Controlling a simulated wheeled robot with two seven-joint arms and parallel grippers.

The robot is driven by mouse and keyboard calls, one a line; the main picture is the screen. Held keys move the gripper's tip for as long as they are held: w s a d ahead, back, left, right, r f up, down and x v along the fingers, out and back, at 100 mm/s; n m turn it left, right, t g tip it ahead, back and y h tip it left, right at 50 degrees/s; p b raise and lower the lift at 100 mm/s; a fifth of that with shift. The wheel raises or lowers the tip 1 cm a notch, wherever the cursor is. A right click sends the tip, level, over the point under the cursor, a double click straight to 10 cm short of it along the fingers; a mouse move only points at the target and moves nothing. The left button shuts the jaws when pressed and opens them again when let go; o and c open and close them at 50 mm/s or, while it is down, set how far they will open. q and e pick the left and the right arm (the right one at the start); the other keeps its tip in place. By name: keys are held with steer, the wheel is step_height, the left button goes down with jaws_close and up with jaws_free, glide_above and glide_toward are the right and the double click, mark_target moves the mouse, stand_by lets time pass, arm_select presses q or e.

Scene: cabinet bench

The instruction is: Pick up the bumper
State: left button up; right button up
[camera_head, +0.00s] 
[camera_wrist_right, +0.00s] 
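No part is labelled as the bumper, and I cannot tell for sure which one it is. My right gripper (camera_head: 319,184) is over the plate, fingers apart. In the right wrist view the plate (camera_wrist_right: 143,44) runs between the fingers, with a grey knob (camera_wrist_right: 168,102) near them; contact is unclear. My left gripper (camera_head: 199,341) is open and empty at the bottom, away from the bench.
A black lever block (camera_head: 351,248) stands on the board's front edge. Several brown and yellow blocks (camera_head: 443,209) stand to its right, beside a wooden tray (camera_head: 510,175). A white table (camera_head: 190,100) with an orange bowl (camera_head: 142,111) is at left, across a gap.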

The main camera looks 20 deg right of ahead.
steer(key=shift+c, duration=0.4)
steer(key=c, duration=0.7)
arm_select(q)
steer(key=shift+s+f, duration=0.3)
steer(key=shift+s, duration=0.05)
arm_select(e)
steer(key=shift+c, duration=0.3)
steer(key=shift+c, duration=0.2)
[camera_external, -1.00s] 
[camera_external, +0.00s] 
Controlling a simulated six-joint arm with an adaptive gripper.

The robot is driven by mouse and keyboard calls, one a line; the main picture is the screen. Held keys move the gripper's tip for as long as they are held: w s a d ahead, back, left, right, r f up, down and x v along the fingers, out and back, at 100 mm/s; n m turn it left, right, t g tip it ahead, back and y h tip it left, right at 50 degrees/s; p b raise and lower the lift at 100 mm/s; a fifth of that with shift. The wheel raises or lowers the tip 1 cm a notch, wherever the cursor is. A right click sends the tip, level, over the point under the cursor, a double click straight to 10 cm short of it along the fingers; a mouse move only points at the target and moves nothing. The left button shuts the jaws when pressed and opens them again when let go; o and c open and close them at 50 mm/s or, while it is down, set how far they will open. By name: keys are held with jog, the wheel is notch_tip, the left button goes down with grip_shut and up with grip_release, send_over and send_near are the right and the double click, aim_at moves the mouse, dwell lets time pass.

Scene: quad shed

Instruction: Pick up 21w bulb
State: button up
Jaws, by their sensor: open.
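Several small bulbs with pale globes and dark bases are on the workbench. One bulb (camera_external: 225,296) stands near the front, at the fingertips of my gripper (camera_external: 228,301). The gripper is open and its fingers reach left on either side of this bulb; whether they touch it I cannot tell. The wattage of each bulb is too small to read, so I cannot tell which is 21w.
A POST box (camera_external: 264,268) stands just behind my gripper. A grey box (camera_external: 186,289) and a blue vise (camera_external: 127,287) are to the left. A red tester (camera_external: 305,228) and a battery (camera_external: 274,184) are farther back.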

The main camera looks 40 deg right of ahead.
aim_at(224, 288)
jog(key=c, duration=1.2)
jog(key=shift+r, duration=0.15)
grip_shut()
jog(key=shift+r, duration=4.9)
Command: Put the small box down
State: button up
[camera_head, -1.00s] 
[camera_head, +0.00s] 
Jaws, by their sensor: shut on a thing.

* Problem description:
Repeat every line of the records above exactly.

* Exercise response:
Controlling a simulated wheeled robot with two seven-joint arms and parallel grippers.

The robot is driven by mouse and keyboard calls, one a line; the main picture is the screen. Held keys move the gripper's tip for as long as they are held: w s a d ahead, back, left, right, r f up, down and x v along the fingers, out and back, at 100 mm/s; n m turn it left, right, t g tip it ahead, back and y h tip it left, right at 50 degrees/s; p b raise and lower the lift at 100 mm/s; a fifth of that with shift. The wheel raises or lowers the tip 1 cm a notch, wherever the cursor is. A right click sends the tip, level, over the point under the cursor, a double click straight to 10 cm short of it along the fingers; a mouse move only points at the target and moves nothing. The left button shuts the jaws when pressed and opens them again when let go; o and c open and close them at 50 mm/s or, while it is down, set how far they will open. q and e pick the left and the right arm (the right one at the start); the other keeps its tip in place. By name: keys are held with steer, the wheel is step_height, the left button goes down with jaws_close and up with jaws_free, glide_above and glide_toward are the right and the double click, mark_target moves the mouse, stand_by lets time pass, arm_select presses q or e.

Scene: cabinet bench

The instruction is: Pick up the bumper
State: left button up; right button up
[camera_head, +0.00s] 
[camera_wrist_right, +0.00s] 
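No part is labelled as the bumper, and I cannot tell for sure which one it is. My right gripper (camera_head: 319,184) is over the plate, fingers apart. In the right wrist view the plate (camera_wrist_right: 143,44) runs between the fingers, with a grey knob (camera_wrist_right: 168,102) near them; contact is unclear. My left gripper (camera_head: 199,341) is open and empty at the bottom, away from the bench.
A black lever block (camera_head: 351,248) stands on the board's front edge. Several brown and yellow blocks (camera_head: 443,209) stand to its right, beside a wooden tray (camera_head: 510,175). A white table (camera_head: 190,100) with an orange bowl (camera_head: 142,111) is at left, across a gap.

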The main camera looks 20 deg right of ahead.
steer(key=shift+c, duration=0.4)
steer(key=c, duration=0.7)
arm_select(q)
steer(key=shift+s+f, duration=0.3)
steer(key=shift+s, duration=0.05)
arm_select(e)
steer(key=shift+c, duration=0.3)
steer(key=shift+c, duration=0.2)
[camera_external, -1.00s] 
[camera_external, +0.00s] 
Controlling a simulated six-joint arm with an adaptive gripper.

The robot is driven by mouse and keyboard calls, one a line; the main picture is the screen. Held keys move the gripper's tip for as long as they are held: w s a d ahead, back, left, right, r f up, down and x v along the fingers, out and back, at 100 mm/s; n m turn it left, right, t g tip it ahead, back and y h tip it left, right at 50 degrees/s; p b raise and lower the lift at 100 mm/s; a fifth of that with shift. The wheel raises or lowers the tip 1 cm a notch, wherever the cursor is. A right click sends the tip, level, over the point under the cursor, a double click straight to 10 cm short of it along the fingers; a mouse move only points at the target and moves nothing. The left button shuts the jaws when pressed and opens them again when let go; o and c open and close them at 50 mm/s or, while it is down, set how far they will open. By name: keys are held with jog, the wheel is notch_tip, the left button goes down with grip_shut and up with grip_release, send_over and send_near are the right and the double click, aim_at moves the mouse, dwell lets time pass.

Scene: quad shed

Instruction: Pick up 21w bulb
State: button up
Jaws, by their sensor: open.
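Several small bulbs with pale globes and dark bases are on the workbench. One bulb (camera_external: 225,296) stands near the front, at the fingertips of my gripper (camera_external: 228,301). The gripper is open and its fingers reach left on either side of this bulb; whether they touch it I cannot tell. The wattage of each bulb is too small to read, so I cannot tell which is 21w.
A POST box (camera_external: 264,268) stands just behind my gripper. A grey box (camera_external: 186,289) and a blue vise (camera_external: 127,287) are to the left. A red tester (camera_external: 305,228) and a battery (camera_external: 274,184) are farther back.

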The main camera looks 40 deg right of ahead.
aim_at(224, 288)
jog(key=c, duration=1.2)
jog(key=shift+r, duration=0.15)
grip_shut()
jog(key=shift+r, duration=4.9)
Command: Put the small box down
State: button up
[camera_head, -1.00s] 
[camera_head, +0.00s] 
Jaws, by their sensor: shut on a thing.

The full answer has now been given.